Here's the pictures I saw of
the Blessing Marching Baritone on eBay when I was 'shopping' for it:
I payed for them and while I
was waiting shipment, I went to Boston for a maintenance course... but they were
waiting on me when I got home. Unfortunately, my back was kinda messed up
from the flight, so I was less than enthusiastic about playing them the next
day. But two days later, I had a Brass Band performance, to which I took
the Jupiter. I cleaned the Jupiter up the afternoon before the Brass Band
performance for a local Christmas Party at Fort Concho, and it made me sound
really good. It has a much warmer sound than El Cheapo and the valve action is a
lot cleaner and smoother as well. It almost seems to be a lot more efficient with the air as
well. There really is a difference between playing a junker and something much
nicer. I'm so happy I was able to 'trade-up.' I think I'm all set now for many
years of enjoyment.
I played around with the
Blessing a few days later and cleaned up it as well. I discovered some
scratched up lacquer in the usual wear points, but the brass underneath polished
up fine. There's also a small dent in the lead pipe right under the third
valve crown, hardly noticeable. I'm amazed that with all the collateral
damage, that the bell has only 1 small scratch in the lacquer... no dents
Anyway, I've decided (with
the help of a good friend) to name the Jupiter "Nacho Horn." (Who's horn is
that? It's Nacho Horn.) I know, it sounds dorky... but I affixed the monniker on
everything I owned while in the Air Force so I could retrieve it quickly (ex.:
Nacho Stapler, Nacho Hat, Nacho Computer, et. al.). I'll probably start
referring to it as 'Nacho' for short.
And the Marching Baritone is now known as: "Not So Wee." My wife held up her
Cornet next to it and called it a 'Trumpet on Steroids.' And then she
reminded me that another close friend of mine had told us a joke involving a
Scotsman explaining that in his land they didn't have Small, Medium, and Large
sizes... they had "Wee, Not So Wee, and F00ken HUGE!" So in the spirit of
keeping it clean in mixed company, 'Not So Wee' it is.
Heck, even Not So Wee has a warmer sound than El Cheapo. I'm amazed that there's
none of the fuzzy tone I remember the one from High School having. Maybe I was
just over-blowing it way back then or something. But it has an amazingly mellow
tone for something that's designed to knock down buildings.
The other players in the band really loved the mix of nickel and brass on Nacho
and said the horn sounded a lot nicer as well. They were astonished when I told
them what I paid for it, and I suspect there will be a few logging onto eBay
soon as a result.
Here's a couple of more
shots of the horns. I purchased a Yamaha Silent Brass SB-29 practice mute
system for Nacho, and I took the pics for the folks at The Mouth Piece.com
forums.
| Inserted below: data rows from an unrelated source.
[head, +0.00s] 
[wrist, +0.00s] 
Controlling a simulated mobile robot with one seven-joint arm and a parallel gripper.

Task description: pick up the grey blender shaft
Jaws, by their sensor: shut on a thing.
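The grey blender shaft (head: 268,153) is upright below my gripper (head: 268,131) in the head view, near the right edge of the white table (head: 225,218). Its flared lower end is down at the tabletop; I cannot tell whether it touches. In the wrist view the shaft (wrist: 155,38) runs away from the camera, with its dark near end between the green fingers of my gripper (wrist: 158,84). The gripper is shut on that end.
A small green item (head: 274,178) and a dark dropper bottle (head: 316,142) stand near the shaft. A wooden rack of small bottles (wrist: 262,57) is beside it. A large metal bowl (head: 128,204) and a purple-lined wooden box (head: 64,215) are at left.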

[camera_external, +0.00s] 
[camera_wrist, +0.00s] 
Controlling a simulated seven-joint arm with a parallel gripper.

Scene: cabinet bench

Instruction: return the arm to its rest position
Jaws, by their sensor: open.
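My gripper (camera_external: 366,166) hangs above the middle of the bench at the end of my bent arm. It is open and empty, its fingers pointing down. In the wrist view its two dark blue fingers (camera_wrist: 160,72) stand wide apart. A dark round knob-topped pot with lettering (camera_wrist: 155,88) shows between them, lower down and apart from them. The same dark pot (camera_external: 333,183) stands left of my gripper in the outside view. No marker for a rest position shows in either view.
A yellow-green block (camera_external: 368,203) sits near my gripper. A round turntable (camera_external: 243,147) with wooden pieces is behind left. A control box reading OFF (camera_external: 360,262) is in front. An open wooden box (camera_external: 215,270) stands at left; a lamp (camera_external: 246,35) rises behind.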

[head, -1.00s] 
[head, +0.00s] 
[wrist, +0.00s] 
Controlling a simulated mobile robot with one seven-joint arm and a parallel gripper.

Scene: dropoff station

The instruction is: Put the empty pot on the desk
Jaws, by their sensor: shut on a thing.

Plus, these are the first pics of my new horns that I've taken.
These pics were all taken at the same time, but the lightning messed with the
camera a little bit - plus, the processes I used through Paint Shop Pro didn't
I was also able to sell El
Cheapo to my pal Steve - the same guy that bought the Baritone Horn.
One of the guys I play with
in the Community Band and Brass Band asked me if I'd be interested in having
some more opportunities in he way of some ensembles and other projects, to which
I jumped and said 'Yes!' Then he asked if I could play Trombone... to
which I replied, "yes... why?" He told me he might get some more stuff
together and need a few Trombone players. Which sounds like Jazz or Big
Band ensembles to me - SWEET! So I jumped on eBay and searched around 'til
I found a nice Bundy-Selmer Tenor Trombone - which I snagged for $107.50.
It's not here yet (15 July 06), but it should be here sometime around the 18th.
I'm stoked and can hardly wait. I played Bass Trombone in high school Jazz
Band, to which I had a blast as well. I also had rented a Tenor Trombone
during my Sophmore year from Riverton Music and took it to all sorts of Pep-Band
and other cool high school functions. So yeah... I should have some fun
with this one too. I'll post pics when it shows up.
So far so good though. I'm
an absolute ball playing with the band so far, along
with the Icehouse Brass Band as well. Whenever the events and rehearsals
come and go, I can't wait until it all starts up again. I'm still
working on my sight-reading and getting used to all of the weird key signatures
again. Hopefully, I'll be able to be an even better player than I was in
high school, since this is now more for me, than just a grade. My range
has improved dramatically - I'm hitting high 'A's now with no effort (Bass
Clef), when an 'F' would've been it for me. I can even squeak a Top Bb now
and then... but it's still tough so I keep practicing. Plus, having that
4th valve on Nacho opens up the pedal notes so I can get down in the weeds with
the Tubas when I need to. It's all good from here.
Meanwhile, I've volunteered to be the band's webmaster, unofficially for now -
until they decide if they like the site I made for them. I'll know more in
November, but for now I think they like it.